Verbal communication skills are essential skills in today’s business environment.

Most of us will have participated in formal communication skills training such as ‘Presentation Skills’ or ‘Business Development Skills’ courses.Many courses cover the formal, planned and group situations we often face. But they rarely cover our regular, informal ones, such as discussions, meetings, workshops, telephone calls and conversations.

The following tips are a starting point to help you think about how you can improve your verbal communications skills, whether in planned or unplanned situations:

1. Read more – Simply increasing what you read (business texts, novels, newspapers etc) can improve your vocabulary, help you express ideas clearly and eliminate weaknesses in your language skills.

2. Think about the words – Too many words will bore your listener, take up too much time and result in you losing credibility. There is no need to waffle! Remember not to use words that people don’t understand (they may not even tell you that they don’t understand what you are saying), as you may appear intimidating and make them feel inferior.

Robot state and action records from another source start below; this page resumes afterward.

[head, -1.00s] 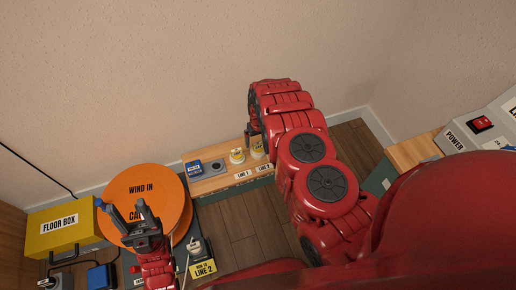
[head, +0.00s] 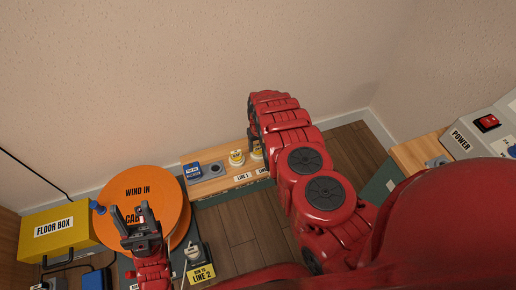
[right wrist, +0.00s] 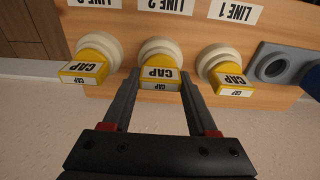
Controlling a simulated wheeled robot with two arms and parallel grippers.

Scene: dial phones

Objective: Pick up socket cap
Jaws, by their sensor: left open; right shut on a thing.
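Three yellow socket caps with white round bases show in the right wrist view: a left cap (right wrist: 88,66), a middle cap (right wrist: 160,70) under the LINE 2 label and a right cap (right wrist: 228,80) under the LINE 1 label. My right gripper (right wrist: 160,86) is shut on the middle cap, which still appears at the wooden board (right wrist: 120,28). In the head view the right gripper (head: 254,140) is partly hidden by its arm; the LINE 1 cap (head: 237,158) stands beside it. My left gripper (head: 131,218) is open and empty in front of the orange reel (head: 165,190).
A yellow floor box (head: 52,228) stands at the left. A blue item (head: 192,172) and a grey socket (head: 215,168) sit on the board's left end. A grey power unit (head: 465,142) with a red switch is at the right. Wooden floor (head: 235,222) lies clear before the board.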

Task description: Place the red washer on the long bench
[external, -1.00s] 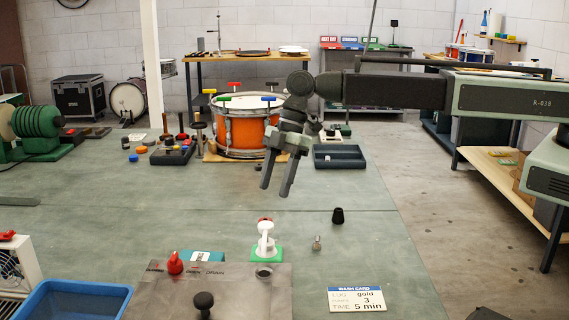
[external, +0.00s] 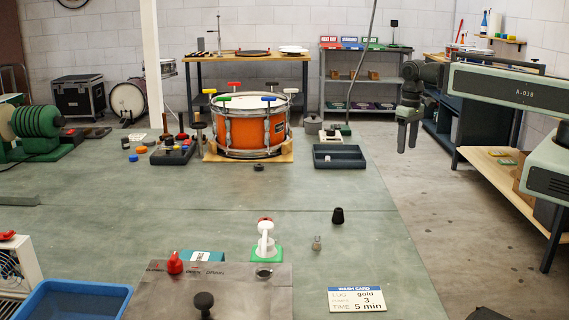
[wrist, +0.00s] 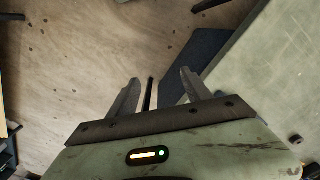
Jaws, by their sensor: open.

3. Prepare (if you can) – You would spend time planning what you would say if you were writing. You would also think about how to make it accessible to as many readers as possible. If you know of an approaching situation, take time out to think about the questions you may be asked and what answers you may need to give. If you are delivering a presentation, you should be prepared for awkward questions and situations where you may need to explain something in a different way.

4. Listen and be interested – Listening more and talking less means you will understand and bring your listener into the conversation. This helps them to trust you and make them feel that you really understand their needs. When they talk, be interested and show your interest. This will improve the rapport you are trying to build. Using note-taking skills like Mind Mappingcan help you to take more effective and memorable notes.

5. Be aware of non-verbal communication traps – The impact of the words you say is only a small element of the communication you are giving. You should make sure that your words, their tone, the gestures you make, facial expressions and body language you use, are all relevant to your conversation.

6. Honesty is the best policy – Promising something that is not possible will break down any trust that you have developed. Telling someone that you “don’t know – but can find out” is more positive than just trying to give an answer you hope is effective.

7. Show and seek some understanding – Look for understanding from your audience. It’s easier to back track at certain points in your conversation than revisit the whole conversation again – or you risk getting the wrong results because your audience did not understand! You can use this when delivering or receiving a message. Occasional summaries and confirmation questions can be extremely useful.

8. Think about perspectives – Think about what you are saying from the other person’s perspective. Just because you understand what you mean, it doesn’t mean that they will.

9 Develop your skills – There are a number of techniques you can learn to help improve your verbal communication skills.